#### Set task:
Within the material below, locate the line with "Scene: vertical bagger" and the line with "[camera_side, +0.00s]", then return those two lines and all lines between them, exactly as written.

#### Data:
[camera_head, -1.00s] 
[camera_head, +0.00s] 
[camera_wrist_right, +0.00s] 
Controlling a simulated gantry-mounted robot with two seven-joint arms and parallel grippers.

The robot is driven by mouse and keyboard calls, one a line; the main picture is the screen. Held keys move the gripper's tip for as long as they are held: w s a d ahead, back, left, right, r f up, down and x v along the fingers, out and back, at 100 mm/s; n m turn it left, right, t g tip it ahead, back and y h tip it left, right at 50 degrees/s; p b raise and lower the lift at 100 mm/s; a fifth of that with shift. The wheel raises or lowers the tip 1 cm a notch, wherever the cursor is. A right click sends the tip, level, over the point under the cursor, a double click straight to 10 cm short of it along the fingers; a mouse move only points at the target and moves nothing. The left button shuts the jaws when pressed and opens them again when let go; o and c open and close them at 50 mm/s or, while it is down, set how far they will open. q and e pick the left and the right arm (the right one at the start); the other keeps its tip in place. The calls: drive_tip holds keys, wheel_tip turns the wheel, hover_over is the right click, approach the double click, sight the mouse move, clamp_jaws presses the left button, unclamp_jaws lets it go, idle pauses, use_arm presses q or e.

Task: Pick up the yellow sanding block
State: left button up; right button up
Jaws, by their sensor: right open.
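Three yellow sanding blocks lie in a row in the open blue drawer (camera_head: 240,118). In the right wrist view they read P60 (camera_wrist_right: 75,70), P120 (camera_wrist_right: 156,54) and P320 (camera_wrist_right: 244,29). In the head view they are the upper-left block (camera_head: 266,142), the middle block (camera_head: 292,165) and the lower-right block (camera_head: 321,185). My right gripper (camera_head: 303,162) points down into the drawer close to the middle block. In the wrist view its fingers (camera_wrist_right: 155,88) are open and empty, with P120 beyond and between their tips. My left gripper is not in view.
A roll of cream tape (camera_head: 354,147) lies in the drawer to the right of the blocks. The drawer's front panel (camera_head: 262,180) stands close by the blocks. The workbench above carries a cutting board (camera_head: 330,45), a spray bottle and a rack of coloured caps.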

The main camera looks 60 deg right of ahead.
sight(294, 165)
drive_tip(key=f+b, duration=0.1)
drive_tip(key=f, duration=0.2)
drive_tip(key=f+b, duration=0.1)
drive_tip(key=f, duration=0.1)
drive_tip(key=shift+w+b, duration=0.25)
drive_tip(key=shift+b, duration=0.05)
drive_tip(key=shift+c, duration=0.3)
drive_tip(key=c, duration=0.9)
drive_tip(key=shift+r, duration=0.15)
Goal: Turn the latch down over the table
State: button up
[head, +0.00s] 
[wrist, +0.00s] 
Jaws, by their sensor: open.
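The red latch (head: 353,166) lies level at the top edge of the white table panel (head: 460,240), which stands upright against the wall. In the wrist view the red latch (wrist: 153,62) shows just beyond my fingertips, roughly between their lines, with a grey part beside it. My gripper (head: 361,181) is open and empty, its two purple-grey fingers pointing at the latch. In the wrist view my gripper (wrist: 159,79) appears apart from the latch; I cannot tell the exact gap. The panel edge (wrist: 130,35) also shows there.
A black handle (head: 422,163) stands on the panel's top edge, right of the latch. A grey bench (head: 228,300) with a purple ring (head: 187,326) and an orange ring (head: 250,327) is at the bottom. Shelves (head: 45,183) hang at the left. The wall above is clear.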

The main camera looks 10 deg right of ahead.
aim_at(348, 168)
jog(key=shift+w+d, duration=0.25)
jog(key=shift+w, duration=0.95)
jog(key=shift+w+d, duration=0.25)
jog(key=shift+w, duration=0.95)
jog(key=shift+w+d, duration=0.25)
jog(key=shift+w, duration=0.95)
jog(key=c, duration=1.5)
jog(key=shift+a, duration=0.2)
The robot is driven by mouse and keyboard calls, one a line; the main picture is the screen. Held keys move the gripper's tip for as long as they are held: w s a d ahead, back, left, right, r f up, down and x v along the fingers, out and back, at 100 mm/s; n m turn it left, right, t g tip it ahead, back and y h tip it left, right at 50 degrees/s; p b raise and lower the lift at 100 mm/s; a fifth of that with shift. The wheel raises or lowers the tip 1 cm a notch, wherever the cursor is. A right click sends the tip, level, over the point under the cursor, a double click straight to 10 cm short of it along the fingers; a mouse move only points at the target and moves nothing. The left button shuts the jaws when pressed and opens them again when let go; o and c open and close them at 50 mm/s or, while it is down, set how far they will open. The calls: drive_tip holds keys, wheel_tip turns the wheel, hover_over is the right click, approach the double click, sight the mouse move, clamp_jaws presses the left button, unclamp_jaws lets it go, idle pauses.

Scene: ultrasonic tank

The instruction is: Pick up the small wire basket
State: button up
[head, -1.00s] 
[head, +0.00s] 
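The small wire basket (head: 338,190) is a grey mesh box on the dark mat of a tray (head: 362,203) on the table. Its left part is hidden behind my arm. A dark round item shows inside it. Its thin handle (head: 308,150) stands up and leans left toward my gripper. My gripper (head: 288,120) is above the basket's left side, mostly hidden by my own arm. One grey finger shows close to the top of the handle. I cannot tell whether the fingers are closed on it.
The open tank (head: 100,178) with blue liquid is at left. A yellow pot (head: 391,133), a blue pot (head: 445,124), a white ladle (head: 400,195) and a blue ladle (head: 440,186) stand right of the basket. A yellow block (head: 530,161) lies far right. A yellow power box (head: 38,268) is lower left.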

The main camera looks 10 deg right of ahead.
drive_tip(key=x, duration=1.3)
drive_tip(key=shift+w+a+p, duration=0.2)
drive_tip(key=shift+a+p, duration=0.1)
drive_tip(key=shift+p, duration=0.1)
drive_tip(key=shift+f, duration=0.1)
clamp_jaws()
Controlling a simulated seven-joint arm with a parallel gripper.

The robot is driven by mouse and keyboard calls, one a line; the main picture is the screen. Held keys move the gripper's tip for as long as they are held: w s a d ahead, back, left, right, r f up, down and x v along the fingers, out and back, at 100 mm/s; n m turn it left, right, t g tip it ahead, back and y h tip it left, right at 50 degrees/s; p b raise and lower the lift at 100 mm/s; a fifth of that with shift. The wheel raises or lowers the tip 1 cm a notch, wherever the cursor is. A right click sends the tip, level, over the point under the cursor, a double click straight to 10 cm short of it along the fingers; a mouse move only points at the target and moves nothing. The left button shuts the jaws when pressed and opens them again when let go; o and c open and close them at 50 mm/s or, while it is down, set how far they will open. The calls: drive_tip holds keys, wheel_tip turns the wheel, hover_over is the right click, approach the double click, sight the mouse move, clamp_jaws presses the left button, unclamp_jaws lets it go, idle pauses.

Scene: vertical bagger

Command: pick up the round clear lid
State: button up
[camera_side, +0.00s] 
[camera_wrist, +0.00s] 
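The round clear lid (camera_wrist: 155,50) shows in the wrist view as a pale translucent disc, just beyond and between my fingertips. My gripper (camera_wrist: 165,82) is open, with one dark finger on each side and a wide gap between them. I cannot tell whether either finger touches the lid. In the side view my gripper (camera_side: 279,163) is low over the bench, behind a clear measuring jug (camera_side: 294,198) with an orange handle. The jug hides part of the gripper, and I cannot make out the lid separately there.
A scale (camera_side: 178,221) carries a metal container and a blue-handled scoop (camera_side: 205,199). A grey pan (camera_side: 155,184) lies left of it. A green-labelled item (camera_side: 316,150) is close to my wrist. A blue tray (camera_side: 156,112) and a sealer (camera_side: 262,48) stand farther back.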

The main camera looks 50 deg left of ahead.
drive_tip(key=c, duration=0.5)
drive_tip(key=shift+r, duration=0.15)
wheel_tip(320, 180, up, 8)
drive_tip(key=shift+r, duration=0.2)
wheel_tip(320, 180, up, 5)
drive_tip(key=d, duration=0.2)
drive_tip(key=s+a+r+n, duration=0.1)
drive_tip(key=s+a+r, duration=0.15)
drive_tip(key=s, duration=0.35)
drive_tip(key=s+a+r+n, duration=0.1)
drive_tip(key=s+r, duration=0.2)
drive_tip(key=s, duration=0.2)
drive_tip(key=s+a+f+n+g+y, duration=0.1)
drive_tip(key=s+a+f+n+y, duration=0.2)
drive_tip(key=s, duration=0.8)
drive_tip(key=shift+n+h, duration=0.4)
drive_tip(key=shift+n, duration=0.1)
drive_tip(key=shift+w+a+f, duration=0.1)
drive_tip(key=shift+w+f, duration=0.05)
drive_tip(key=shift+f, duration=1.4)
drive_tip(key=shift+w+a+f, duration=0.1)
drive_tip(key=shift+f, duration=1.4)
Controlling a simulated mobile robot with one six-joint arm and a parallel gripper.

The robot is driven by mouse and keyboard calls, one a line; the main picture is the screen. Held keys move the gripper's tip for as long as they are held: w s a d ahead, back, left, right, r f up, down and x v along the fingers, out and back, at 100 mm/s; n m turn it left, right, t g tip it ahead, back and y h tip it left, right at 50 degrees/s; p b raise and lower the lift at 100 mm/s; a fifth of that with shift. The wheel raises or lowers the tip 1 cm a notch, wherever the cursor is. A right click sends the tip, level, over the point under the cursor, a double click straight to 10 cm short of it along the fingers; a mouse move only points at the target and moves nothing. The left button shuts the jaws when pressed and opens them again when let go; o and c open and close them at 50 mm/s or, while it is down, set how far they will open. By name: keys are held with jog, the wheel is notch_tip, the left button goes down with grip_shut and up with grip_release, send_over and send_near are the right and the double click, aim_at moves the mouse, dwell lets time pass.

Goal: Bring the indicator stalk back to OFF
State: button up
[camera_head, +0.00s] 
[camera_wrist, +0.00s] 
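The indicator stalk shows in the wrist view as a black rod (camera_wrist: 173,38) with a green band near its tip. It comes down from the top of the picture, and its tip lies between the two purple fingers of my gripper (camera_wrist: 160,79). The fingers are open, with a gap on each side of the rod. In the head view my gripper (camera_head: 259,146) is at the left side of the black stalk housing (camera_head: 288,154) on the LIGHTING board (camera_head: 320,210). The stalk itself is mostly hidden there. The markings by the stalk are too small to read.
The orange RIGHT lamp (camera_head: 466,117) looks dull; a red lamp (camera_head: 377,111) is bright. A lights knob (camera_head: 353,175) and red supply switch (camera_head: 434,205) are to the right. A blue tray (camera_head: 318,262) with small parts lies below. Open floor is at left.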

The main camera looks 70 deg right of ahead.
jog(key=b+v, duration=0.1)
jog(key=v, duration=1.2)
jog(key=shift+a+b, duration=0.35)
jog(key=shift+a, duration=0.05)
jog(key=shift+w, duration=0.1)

#### Result of this task:
Scene: vertical bagger

Command: pick up the round clear lid
State: button up
[camera_side, +0.00s] 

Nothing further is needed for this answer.